Sunday, April 17, 2011

For Today: April 17th


For Today: April 17th

They do not love who do not show their love.
William Shakespeare

Do I hug fellow OAs and say I love them, but have no time for them between meetings? It is easy to say the words---and mean them----but words are not enough. Love is shown in action: by caring, doing, remembering, listening.  Love is being strong enough to put one’s own problems aside to be of use to another. Love cannot flourish in the presence of obsession; there is no room. Romantic songs notwithstanding, it takes emotional maturity to be capable of showing consistent, enduring love.

For Today: As I practice the principles of this program, my capacity for love expands.
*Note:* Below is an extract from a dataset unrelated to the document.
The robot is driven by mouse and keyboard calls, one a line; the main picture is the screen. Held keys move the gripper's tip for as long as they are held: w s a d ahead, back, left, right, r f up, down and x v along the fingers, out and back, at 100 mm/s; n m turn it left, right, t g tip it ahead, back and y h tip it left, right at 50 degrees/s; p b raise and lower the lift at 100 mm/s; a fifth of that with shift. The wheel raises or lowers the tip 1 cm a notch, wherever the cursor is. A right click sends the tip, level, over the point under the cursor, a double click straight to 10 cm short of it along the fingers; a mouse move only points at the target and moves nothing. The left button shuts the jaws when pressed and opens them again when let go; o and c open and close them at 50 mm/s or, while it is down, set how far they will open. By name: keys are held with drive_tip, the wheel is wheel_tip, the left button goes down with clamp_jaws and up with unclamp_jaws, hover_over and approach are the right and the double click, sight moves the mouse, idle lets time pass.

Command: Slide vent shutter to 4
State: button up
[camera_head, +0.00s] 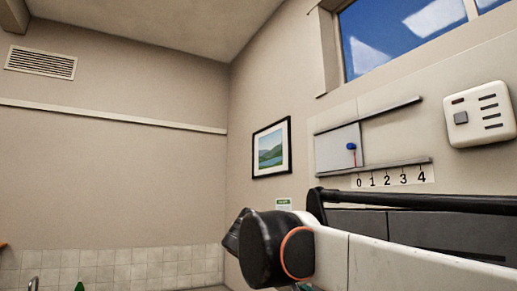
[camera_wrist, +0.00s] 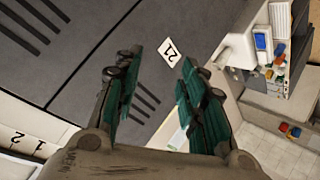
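The vent shutter (camera_head: 328,150) is a pale panel between two grey rails on the right wall in the head view. It has a blue knob (camera_head: 351,147) with a red line below it, standing about over the 0. The number scale (camera_head: 396,178) under the lower rail reads 0 to 4. My gripper (camera_wrist: 160,65) shows in the wrist view with its two green-padded fingers apart and nothing between them. Part of the scale (camera_wrist: 22,142) shows at that view's lower left. The shutter and knob are not visible there. My gripper's fingers are not clearly visible in the head view.
A dark cabinet front with slots (camera_wrist: 85,45) lies behind my gripper, with a white 21 label (camera_wrist: 167,52). A black bar (camera_head: 410,200) runs below the scale. A white wall box (camera_head: 479,115) is right of the rails. A desk area (camera_wrist: 265,95) holds small coloured items.

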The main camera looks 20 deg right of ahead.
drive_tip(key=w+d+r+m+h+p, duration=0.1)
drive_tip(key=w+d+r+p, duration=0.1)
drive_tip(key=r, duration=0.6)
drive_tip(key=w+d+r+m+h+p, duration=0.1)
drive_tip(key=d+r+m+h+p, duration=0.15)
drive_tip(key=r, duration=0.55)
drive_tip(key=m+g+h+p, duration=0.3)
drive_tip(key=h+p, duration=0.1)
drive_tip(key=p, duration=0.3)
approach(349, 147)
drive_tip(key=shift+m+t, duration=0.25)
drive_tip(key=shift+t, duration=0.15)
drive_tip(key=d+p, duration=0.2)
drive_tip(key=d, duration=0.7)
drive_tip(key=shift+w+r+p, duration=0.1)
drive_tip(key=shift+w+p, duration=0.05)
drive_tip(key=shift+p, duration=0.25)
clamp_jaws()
One of my definitions of Addiction is, “to the exclusion of all else.” How can I have time for others if I’m spending my life obsessing about food? What to eat, what to cook, where to shop, recipes, watching The Food Network, not to mention the time spent eating the lavish meals. 

There can BE no room for real love in my life if I am practicing my addictive behavior. I am not emotionally available…..I am too busy figuring out how to sneak food & remove the evidence of it.  Too busy planning & plotting my selfish escapades.

It hurts to say that, it hurts to know that, but most of all, it hurts to treat my body like that.

No matter how much trigger food I consume, it’s never enough anyway, so what is the point of starting to begin with???

Everyone suffers when I am practicing addictive behavior. It’s easy to lie to myself & say that’s not the case, but it IS. How can I be a good wife, a good mother, a good employee, a good sister, a good daughter, or a good friend if I’m in a food fog, and hating myself FOR it?

It’s a no-win situation for everyone. While a drug addict may be literally ‘out of it’ when he’s high, I am literally ‘out of it’ when I’m  compulsively overeating. It  may not be as easy to see in me as it is in the drug addict, but the effects are identical. I can more easily cover up my tracks than the heroin addict, but the scars are still the same.

For today, I would no more inject my veins with illegal drugs than I would consider eating sugar. Isn’t it just that serious? 

For today, I will not try to convince myself that I can drink a beer & still stay sober, just as I will not try to convince myself that I can eat one cookie & still stay abstinent.

Taking either one of those actions will have the SAME result: disaster.

For today, I ask God to help me stay on track & cognizant of what my addictions will do to me if allowed to.